Empower a Girl – Watch her change the World!



Ten year old Rani starts her day early at five in the morning, to finish all the household chores, take care of her two year old brother when her mother makes it to the brick factory all for a meager income, to earn a livelihood.



Thirteen year old Nanthini stopped her schooling because of her every day battle with the abuse and threats on the way to school by drunkards consequently paving way for a forced child marriage.



The curse of being born into a family of six, sixteen year old Soma (name changed) was subjected to bonded labour taking her to the extremes of exploitation and finally into the hands of sex trade.



Seventeen year old Selvi was raped on the way to work at a seafood processing unit which earned her daily bread.
Another teenager was struggling to find a way for an abortion due to rape or she would commit suicide rather than bringing shame to her family.



I have come across a bundle of such stories in my life since 2003 when I started my work at both the coastal belts and the interior villages of Tamilnadu. In spite of all these difficulties and pain they have come across, I sensed a thirst in them – primary education.



If this was the case of the girls, I saw every woman with a scar, a burnt mark, something or the other telling her tale - horrible life of violence. Why do they have to remain silent victims? - lack of education which meant lack of awareness., lack of courage to question, to fight back, to stand on their own.



On top of all, the most recent rise of rape culture has ruthlessly clutched the girls and women taking the step towards empowerment and thus restricting them from becoming the light of their family and hence the society.



I come from the southern tip of India lying in the peninsular Deccan Plateau and is bounded by the Arabian Sea in the west, the Indian Ocean in the south and the Bay of Bengal in the east. The geography of the region is diverse, encompassing two mountain ranges, the Western and Eastern Ghats, and a plateau heartland.



While we have improved in some socio-economic metrices, economic disparity, illiteracy and poverty continue to affect the region much like the rest of the country. Agriculture is the single largest contributor to the regional net domestic product, while Information technology is a rapidly growing industry in Tamilnadu.



But we can never boast of the ancient tradition and culture and rich heritage unless we find a solid solution to empower and educate our womenfolk. Educating a girl doesn't just change the life of the girl – it impacts her family and those around her.



Education is crucial for the empowerment and emancipation of girls and women, and the realization of all other human rights. Educating a girl has a transformational effect that changes communities and societies.



Good quality education helps unlock the potential of girls and women everywhere. And I see that apart from being a system restricted with time and age in a school, it can be a nonformal one, a meeting of likeminded women under the trees, a gathering of teenagers, adolescents and children with a flexible curriculum independent to choose of their own interest, providing the knowledge and information they need to know the world, to come up, to raise, to survive, to succeed. Here they discuss their problems, experiences, find a solution. They become their own decision makers and solution finders. They meet in a discussion forum in a neighbourhood network as I call it - in each street, in each village, in each panchayat which is networked so that every voice is heard in that group.
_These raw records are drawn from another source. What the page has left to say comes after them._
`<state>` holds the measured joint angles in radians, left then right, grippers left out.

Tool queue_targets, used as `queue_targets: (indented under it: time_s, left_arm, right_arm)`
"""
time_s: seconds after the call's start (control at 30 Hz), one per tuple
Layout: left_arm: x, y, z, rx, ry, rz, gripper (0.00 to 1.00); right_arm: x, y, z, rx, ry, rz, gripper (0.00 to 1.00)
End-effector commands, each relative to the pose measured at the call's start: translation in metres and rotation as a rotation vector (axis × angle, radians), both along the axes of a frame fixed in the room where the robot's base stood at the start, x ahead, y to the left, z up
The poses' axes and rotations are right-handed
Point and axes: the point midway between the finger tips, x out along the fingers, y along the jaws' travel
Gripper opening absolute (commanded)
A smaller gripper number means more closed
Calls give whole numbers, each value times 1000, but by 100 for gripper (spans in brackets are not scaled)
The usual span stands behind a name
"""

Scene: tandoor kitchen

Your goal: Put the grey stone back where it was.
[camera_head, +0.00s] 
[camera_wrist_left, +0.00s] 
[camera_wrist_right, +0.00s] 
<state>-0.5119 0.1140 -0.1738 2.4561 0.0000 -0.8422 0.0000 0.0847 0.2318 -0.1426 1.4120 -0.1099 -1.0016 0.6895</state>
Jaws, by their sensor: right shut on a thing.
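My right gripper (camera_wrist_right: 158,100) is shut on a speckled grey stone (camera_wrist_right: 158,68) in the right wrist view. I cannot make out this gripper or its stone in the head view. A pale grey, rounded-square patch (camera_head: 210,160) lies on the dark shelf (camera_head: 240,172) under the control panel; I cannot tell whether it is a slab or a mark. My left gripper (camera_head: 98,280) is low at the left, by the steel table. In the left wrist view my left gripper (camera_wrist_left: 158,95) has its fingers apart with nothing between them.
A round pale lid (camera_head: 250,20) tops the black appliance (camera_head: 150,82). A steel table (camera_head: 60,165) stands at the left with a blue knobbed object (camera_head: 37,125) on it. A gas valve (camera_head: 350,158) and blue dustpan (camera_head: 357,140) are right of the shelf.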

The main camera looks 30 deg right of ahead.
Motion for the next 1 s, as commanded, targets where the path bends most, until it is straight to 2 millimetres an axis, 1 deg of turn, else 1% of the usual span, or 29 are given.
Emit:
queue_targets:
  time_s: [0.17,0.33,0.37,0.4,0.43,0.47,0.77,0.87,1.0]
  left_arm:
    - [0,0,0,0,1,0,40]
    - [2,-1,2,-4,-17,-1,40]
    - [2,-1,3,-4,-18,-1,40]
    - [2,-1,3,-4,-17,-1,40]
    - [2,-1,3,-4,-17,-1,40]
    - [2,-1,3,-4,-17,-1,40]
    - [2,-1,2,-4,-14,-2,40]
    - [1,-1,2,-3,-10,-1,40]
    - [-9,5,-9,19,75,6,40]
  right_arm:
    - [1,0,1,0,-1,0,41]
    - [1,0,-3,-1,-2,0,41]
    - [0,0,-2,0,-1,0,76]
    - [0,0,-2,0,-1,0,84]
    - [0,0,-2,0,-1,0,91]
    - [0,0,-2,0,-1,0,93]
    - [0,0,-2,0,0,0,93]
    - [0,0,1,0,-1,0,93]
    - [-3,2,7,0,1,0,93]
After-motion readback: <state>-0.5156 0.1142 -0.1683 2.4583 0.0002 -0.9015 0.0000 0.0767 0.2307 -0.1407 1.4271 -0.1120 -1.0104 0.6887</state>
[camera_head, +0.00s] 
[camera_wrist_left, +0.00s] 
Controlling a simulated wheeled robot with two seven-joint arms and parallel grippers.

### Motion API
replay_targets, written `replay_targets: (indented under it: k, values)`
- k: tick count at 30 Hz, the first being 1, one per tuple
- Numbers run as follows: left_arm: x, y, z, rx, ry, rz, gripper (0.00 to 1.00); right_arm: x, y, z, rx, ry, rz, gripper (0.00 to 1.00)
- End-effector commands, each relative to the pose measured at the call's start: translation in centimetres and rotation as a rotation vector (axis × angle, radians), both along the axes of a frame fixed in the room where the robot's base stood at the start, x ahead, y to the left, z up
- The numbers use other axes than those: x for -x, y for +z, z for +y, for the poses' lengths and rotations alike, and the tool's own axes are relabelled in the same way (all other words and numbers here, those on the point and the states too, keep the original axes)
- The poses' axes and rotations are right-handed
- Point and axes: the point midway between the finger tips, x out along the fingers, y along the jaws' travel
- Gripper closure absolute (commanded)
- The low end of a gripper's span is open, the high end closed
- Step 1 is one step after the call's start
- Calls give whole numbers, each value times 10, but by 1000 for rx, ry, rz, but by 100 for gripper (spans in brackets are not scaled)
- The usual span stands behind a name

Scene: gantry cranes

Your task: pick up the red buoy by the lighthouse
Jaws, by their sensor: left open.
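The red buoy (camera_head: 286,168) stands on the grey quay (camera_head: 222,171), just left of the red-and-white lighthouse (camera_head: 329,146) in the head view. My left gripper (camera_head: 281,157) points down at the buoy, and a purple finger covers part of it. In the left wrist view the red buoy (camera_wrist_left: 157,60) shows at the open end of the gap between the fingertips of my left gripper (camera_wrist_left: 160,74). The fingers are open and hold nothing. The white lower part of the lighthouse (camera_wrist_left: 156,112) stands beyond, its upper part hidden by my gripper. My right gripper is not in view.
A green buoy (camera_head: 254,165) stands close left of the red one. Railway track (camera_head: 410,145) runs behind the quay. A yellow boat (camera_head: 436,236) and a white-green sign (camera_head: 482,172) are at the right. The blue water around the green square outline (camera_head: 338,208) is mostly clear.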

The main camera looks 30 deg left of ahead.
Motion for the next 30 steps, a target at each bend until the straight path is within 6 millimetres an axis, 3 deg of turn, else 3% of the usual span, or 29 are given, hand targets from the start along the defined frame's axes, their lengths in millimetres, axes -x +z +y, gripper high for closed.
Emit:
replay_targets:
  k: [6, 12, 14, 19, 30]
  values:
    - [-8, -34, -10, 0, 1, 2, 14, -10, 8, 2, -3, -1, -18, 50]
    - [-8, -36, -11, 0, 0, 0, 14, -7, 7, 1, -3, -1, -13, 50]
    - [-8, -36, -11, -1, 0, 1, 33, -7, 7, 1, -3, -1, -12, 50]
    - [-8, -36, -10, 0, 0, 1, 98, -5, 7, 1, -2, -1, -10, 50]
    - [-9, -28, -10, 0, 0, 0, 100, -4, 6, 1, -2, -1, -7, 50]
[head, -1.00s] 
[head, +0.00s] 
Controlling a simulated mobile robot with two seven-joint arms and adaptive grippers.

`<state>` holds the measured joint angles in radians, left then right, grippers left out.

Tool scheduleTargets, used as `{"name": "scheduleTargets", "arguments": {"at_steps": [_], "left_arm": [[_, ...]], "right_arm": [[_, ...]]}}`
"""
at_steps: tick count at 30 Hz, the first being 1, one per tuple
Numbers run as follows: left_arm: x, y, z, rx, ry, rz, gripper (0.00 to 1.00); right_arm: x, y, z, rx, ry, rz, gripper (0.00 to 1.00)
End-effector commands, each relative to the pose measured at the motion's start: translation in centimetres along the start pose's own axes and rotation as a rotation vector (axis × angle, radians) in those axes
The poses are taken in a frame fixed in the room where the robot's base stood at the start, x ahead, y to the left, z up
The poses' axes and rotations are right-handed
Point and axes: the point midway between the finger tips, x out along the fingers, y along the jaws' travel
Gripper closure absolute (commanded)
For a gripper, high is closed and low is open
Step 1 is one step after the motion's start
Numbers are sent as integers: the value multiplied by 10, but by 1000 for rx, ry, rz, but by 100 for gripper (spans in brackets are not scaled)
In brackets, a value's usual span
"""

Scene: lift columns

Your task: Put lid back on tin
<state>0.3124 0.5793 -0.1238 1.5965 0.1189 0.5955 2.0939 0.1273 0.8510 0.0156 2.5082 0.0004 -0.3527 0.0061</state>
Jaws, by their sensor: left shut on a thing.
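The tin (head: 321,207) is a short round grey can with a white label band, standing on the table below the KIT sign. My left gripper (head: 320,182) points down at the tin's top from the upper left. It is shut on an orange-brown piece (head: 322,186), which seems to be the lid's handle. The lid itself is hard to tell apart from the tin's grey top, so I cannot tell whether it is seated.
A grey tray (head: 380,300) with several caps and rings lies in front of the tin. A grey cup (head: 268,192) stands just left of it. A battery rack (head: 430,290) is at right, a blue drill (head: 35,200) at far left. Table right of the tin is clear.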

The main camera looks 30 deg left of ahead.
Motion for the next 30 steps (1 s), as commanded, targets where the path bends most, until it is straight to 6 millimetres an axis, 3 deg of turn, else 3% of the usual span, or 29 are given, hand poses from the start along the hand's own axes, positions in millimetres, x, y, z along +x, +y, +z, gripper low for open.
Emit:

Every day I approach these young girls and women to see that change, a glow in their eyes, their growth as confident, energetic, sustainable and dignified women – fully charged and empowered to face the challenges the daily life brings. Now each girl is after success.



I focus on educationally backward areas, girls from the disadvantaged sections like those belonging to tribes, minorities, etc.
I focus on tackling gender-specific issues that prevent girls and women from having access to education.



I focus on providing women and adolescent girls with the necessary support structure, and an informal learning environment to create opportunities for education;



I focus on helping girls to overcome socio-cultural and economic factors inhibiting their access to elementary education.



“Thoughts are not to be given, but to be awakened”. Seeds for independent thinking lie within every individual. I envision a climate for those seeds to sprout – Seeds of Empowerment.